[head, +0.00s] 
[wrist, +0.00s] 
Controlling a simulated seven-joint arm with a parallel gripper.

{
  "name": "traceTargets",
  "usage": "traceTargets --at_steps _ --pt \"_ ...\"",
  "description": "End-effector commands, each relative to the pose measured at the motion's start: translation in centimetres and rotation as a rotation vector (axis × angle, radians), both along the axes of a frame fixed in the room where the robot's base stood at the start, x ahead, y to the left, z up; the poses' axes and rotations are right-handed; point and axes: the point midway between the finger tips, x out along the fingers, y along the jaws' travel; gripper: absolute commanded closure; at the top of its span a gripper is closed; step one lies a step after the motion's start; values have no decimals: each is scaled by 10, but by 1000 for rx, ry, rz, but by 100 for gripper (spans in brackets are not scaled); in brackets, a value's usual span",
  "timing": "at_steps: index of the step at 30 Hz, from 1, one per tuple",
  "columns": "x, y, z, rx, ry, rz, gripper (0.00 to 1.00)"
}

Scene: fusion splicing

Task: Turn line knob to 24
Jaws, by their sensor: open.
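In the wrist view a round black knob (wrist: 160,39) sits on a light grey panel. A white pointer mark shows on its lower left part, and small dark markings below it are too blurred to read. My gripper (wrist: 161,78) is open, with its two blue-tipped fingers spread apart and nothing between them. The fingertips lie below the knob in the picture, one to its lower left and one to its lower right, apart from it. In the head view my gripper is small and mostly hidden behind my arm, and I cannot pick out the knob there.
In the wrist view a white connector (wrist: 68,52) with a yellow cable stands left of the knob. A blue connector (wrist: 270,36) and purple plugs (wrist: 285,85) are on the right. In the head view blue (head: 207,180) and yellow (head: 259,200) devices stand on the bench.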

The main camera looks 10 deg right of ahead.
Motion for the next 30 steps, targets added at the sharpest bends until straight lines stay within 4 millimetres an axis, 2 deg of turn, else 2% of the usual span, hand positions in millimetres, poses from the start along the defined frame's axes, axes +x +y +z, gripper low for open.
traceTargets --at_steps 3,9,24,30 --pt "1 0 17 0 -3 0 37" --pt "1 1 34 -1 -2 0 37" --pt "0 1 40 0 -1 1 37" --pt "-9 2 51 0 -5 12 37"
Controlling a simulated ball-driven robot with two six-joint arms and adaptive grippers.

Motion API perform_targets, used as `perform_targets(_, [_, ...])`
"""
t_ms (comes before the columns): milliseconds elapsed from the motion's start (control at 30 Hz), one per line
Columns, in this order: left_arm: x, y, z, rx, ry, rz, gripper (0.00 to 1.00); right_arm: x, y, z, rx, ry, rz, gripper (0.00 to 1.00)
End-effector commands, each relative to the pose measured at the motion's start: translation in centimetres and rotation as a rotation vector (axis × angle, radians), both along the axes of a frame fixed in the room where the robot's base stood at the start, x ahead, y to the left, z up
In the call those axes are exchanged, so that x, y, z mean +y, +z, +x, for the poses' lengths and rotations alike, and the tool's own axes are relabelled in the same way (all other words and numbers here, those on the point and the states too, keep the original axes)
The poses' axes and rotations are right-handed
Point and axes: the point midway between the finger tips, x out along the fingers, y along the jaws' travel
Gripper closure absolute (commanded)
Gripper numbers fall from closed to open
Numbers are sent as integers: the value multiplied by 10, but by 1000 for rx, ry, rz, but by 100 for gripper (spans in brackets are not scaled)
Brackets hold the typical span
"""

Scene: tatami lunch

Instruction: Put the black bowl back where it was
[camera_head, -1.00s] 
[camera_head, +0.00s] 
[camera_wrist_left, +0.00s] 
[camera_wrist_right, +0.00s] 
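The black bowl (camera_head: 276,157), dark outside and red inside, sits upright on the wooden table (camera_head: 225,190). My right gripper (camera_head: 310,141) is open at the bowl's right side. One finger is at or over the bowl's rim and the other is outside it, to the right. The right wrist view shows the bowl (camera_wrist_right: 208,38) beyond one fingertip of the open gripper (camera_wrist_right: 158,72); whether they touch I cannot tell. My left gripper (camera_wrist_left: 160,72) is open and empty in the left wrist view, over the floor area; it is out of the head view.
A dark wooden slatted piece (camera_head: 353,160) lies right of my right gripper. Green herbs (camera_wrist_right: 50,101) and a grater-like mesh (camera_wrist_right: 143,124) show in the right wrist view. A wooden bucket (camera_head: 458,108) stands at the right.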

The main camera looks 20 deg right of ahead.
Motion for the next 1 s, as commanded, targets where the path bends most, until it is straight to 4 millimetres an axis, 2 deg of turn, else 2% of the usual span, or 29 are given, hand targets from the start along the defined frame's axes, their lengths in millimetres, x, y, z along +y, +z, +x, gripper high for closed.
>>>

-----

[DIRECTION]
Repeat the data precisely, line by line.

[RESPONSE BELOW]
[head, +0.00s] 
[wrist, +0.00s] 
Controlling a simulated seven-joint arm with a parallel gripper.

{
  "name": "traceTargets",
  "usage": "traceTargets --at_steps _ --pt \"_ ...\"",
  "description": "End-effector commands, each relative to the pose measured at the motion's start: translation in centimetres and rotation as a rotation vector (axis × angle, radians), both along the axes of a frame fixed in the room where the robot's base stood at the start, x ahead, y to the left, z up; the poses' axes and rotations are right-handed; point and axes: the point midway between the finger tips, x out along the fingers, y along the jaws' travel; gripper: absolute commanded closure; at the top of its span a gripper is closed; step one lies a step after the motion's start; values have no decimals: each is scaled by 10, but by 1000 for rx, ry, rz, but by 100 for gripper (spans in brackets are not scaled); in brackets, a value's usual span",
  "timing": "at_steps: index of the step at 30 Hz, from 1, one per tuple",
  "columns": "x, y, z, rx, ry, rz, gripper (0.00 to 1.00)"
}

Scene: fusion splicing

Task: Turn line knob to 24
Jaws, by their sensor: open.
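In the wrist view a round black knob (wrist: 160,39) sits on a light grey panel. A white pointer mark shows on its lower left part, and small dark markings below it are too blurred to read. My gripper (wrist: 161,78) is open, with its two blue-tipped fingers spread apart and nothing between them. The fingertips lie below the knob in the picture, one to its lower left and one to its lower right, apart from it. In the head view my gripper is small and mostly hidden behind my arm, and I cannot pick out the knob there.
In the wrist view a white connector (wrist: 68,52) with a yellow cable stands left of the knob. A blue connector (wrist: 270,36) and purple plugs (wrist: 285,85) are on the right. In the head view blue (head: 207,180) and yellow (head: 259,200) devices stand on the bench.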

The main camera looks 10 deg right of ahead.
Motion for the next 30 steps, targets added at the sharpest bends until straight lines stay within 4 millimetres an axis, 2 deg of turn, else 2% of the usual span, hand positions in millimetres, poses from the start along the defined frame's axes, axes +x +y +z, gripper low for open.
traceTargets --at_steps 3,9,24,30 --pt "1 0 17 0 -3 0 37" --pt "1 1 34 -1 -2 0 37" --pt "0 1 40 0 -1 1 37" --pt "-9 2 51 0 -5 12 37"
Controlling a simulated ball-driven robot with two six-joint arms and adaptive grippers.

Motion API perform_targets, used as `perform_targets(_, [_, ...])`
"""
t_ms (comes before the columns): milliseconds elapsed from the motion's start (control at 30 Hz), one per line
Columns, in this order: left_arm: x, y, z, rx, ry, rz, gripper (0.00 to 1.00); right_arm: x, y, z, rx, ry, rz, gripper (0.00 to 1.00)
End-effector commands, each relative to the pose measured at the motion's start: translation in centimetres and rotation as a rotation vector (axis × angle, radians), both along the axes of a frame fixed in the room where the robot's base stood at the start, x ahead, y to the left, z up
In the call those axes are exchanged, so that x, y, z mean +y, +z, +x, for the poses' lengths and rotations alike, and the tool's own axes are relabelled in the same way (all other words and numbers here, those on the point and the states too, keep the original axes)
The poses' axes and rotations are right-handed
Point and axes: the point midway between the finger tips, x out along the fingers, y along the jaws' travel
Gripper closure absolute (commanded)
Gripper numbers fall from closed to open
Numbers are sent as integers: the value multiplied by 10, but by 1000 for rx, ry, rz, but by 100 for gripper (spans in brackets are not scaled)
Brackets hold the typical span
"""

Scene: tatami lunch

Instruction: Put the black bowl back where it was
[camera_head, -1.00s] 
[camera_head, +0.00s] 
[camera_wrist_left, +0.00s] 
[camera_wrist_right, +0.00s] 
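The black bowl (camera_head: 276,157), dark outside and red inside, sits upright on the wooden table (camera_head: 225,190). My right gripper (camera_head: 310,141) is open at the bowl's right side. One finger is at or over the bowl's rim and the other is outside it, to the right. The right wrist view shows the bowl (camera_wrist_right: 208,38) beyond one fingertip of the open gripper (camera_wrist_right: 158,72); whether they touch I cannot tell. My left gripper (camera_wrist_left: 160,72) is open and empty in the left wrist view, over the floor area; it is out of the head view.
A dark wooden slatted piece (camera_head: 353,160) lies right of my right gripper. Green herbs (camera_wrist_right: 50,101) and a grater-like mesh (camera_wrist_right: 143,124) show in the right wrist view. A wooden bucket (camera_head: 458,108) stands at the right.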

The main camera looks 20 deg right of ahead.
Motion for the next 1 s, as commanded, targets where the path bends most, until it is straight to 4 millimetres an axis, 2 deg of turn, else 2% of the usual span, or 29 are given, hand targets from the start along the defined frame's axes, their lengths in millimetres, x, y, z along +y, +z, +x, gripper high for closed.
>>>

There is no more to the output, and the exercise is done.